■ Set problem
Return the lines below that carry the word "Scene".
[start]
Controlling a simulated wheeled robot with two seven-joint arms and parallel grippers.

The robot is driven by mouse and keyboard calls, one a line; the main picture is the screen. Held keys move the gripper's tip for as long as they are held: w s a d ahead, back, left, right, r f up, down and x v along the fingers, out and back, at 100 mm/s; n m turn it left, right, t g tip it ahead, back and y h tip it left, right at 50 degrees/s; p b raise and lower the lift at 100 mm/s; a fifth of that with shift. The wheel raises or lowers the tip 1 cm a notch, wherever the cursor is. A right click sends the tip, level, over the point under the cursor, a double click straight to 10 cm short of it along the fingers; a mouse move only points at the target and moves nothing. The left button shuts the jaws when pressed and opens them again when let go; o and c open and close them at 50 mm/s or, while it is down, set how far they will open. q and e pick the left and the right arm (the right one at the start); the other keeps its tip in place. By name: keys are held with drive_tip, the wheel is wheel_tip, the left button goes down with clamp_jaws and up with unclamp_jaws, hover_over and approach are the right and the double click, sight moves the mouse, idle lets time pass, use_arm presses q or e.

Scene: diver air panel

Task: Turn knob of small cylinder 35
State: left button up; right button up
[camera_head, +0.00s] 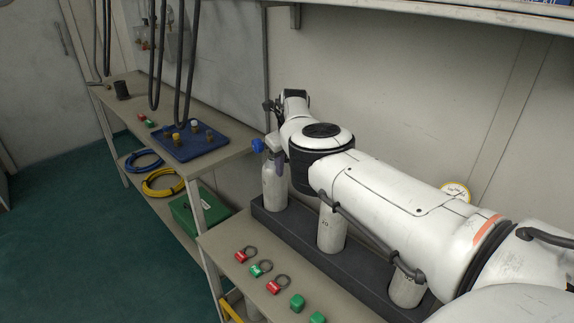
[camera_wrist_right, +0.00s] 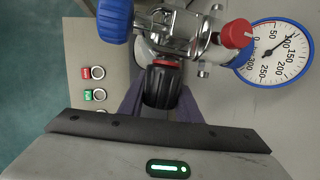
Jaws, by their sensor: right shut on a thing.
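Several white small cylinders stand upright in a dark rack (camera_head: 320,256): one at the far left (camera_head: 275,190), one in the middle (camera_head: 331,230), one at the near right (camera_head: 405,291). I cannot read which is 35. My right gripper (camera_head: 274,154) is at the top of the far-left cylinder. In the right wrist view my right gripper (camera_wrist_right: 160,98) has its purple fingers on either side of a black ribbed knob (camera_wrist_right: 162,84) and is shut on it. A blue knob (camera_wrist_right: 115,20), a red knob (camera_wrist_right: 236,33) and a gauge (camera_wrist_right: 274,52) sit beside it. The left gripper is not in view.
Red and green tags (camera_head: 261,268) lie on the bench in front of the rack. A blue tray (camera_head: 187,141) with brass fittings stands on the far bench, with hoses (camera_head: 154,55) hanging above. A shelf edge (camera_head: 470,12) runs above my right arm.

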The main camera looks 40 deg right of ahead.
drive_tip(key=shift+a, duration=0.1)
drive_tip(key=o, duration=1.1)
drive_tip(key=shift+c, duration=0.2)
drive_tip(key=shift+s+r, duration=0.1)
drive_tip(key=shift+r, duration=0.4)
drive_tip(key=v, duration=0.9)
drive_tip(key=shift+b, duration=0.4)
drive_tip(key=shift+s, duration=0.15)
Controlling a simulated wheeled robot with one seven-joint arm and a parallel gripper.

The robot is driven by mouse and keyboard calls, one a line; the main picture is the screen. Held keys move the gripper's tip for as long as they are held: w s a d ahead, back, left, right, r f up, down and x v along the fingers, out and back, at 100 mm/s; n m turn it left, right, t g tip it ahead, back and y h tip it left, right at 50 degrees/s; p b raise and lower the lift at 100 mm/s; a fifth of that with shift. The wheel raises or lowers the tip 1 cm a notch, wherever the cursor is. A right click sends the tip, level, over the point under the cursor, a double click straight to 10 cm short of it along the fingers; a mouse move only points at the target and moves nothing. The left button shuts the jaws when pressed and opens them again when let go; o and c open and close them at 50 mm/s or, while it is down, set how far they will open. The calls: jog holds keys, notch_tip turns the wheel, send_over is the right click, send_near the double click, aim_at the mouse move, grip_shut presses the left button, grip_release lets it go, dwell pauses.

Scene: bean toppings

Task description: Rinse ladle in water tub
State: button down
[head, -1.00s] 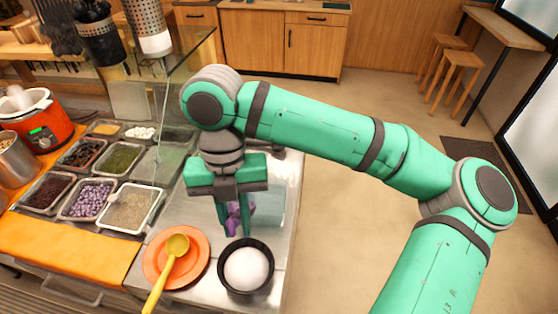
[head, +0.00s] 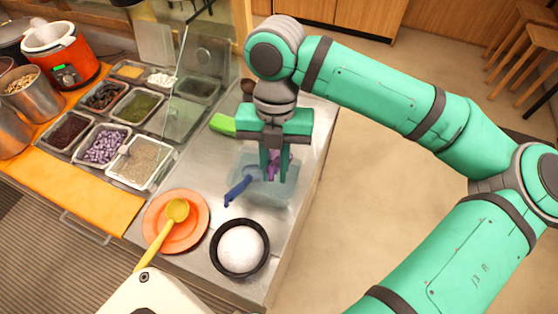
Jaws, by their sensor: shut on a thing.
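The water tub (head: 240,168) is a clear, bluish container on the steel counter, partly hidden behind my gripper. My gripper (head: 277,176) points down over the tub and is shut on a purple ladle (head: 284,160). Only a small purple part shows between and beside the fingers; its bowl is hidden or blurred by the tub. I cannot tell how deep it sits in the water. A blue utensil (head: 238,189) leans at the tub's left front. A green handle (head: 222,124) sticks out at its back left.
A yellow ladle (head: 160,236) rests on an orange plate (head: 151,219) in front. Beside it stands a black bowl (head: 214,254) with white contents. Topping trays (head: 141,180) and a red cooker (head: 85,66) are at left.

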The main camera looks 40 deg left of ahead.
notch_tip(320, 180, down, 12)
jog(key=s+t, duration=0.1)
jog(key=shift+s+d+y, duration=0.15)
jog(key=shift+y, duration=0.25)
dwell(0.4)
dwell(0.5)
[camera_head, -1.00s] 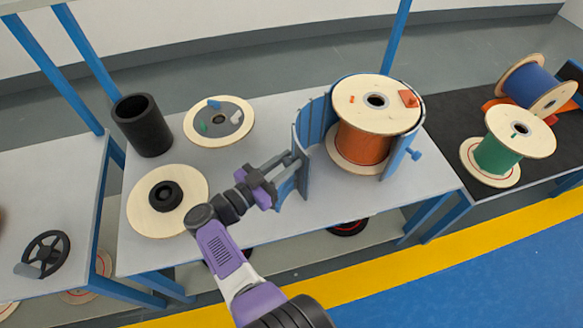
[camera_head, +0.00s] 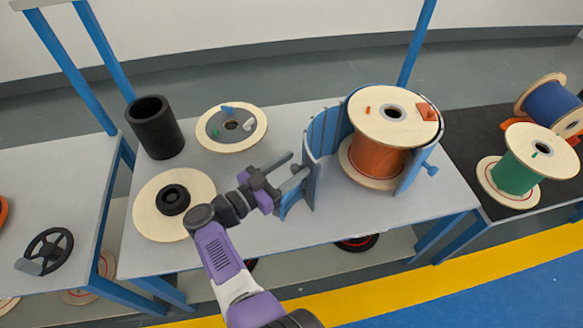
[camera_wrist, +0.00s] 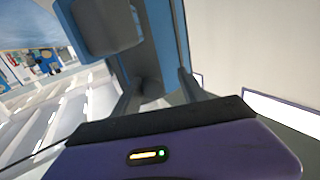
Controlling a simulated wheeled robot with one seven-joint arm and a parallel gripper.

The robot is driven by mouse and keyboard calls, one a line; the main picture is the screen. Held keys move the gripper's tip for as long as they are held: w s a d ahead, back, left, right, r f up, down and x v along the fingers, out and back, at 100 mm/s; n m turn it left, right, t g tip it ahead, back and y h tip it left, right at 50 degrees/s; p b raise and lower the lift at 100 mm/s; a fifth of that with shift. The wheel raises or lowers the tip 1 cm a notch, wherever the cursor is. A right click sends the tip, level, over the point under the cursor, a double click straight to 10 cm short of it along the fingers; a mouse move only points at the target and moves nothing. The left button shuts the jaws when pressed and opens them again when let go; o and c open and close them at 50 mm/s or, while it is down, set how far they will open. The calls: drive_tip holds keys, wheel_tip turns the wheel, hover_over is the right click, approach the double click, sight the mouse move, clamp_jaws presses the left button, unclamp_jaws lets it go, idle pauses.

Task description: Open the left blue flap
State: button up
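The left blue flap (camera_head: 311,183) is an upright curved panel standing at the left of the orange cable reel (camera_head: 378,154), swung out from it, with a gap between flap and reel. A lower blue piece (camera_head: 289,205) of the flap, perhaps its handle, shows below my gripper. My gripper (camera_head: 299,163) is at the flap's left side, its two grey fingers spread apart and pointing toward the panel. In the wrist view a blue panel (camera_wrist: 165,40) runs between the fingers, and a grey block lies at upper left. Whether a finger touches the flap I cannot tell.
Flat wooden discs (camera_head: 150,220) and a black cylinder (camera_head: 155,127) stand on the table left of my gripper. Green and blue reels are on the black table at right.

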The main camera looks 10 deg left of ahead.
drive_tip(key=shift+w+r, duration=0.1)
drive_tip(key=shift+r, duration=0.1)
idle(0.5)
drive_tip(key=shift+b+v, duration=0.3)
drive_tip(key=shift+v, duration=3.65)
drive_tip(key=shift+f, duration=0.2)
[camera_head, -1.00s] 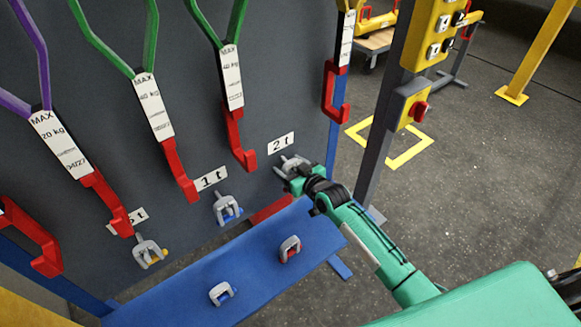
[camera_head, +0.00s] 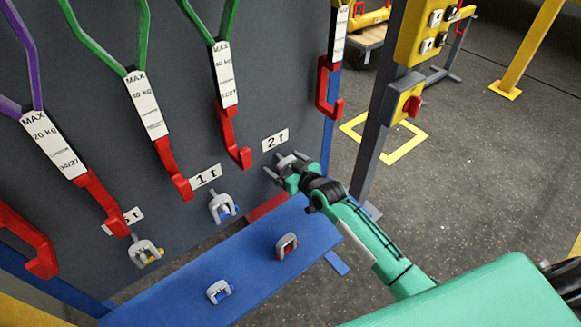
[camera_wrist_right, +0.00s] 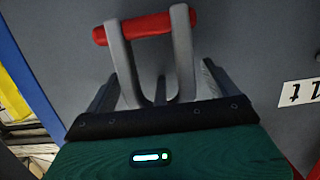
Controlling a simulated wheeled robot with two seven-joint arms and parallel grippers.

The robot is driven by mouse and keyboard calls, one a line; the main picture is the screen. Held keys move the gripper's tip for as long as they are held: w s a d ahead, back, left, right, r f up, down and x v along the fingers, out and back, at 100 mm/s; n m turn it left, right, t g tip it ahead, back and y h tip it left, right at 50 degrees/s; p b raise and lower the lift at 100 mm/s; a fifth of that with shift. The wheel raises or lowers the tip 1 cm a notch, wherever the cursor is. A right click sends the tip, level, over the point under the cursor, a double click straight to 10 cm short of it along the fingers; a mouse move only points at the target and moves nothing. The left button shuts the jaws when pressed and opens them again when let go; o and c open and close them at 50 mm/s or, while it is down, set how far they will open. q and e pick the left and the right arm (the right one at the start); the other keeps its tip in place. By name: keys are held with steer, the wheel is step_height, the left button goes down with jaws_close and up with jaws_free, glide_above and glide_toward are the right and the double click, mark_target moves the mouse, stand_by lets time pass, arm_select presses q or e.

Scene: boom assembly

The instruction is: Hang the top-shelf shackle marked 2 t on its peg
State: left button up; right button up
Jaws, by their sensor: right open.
[end]
■ Answer in full
Scene: diver air panel
Scene: bean toppings
Scene: boom assembly

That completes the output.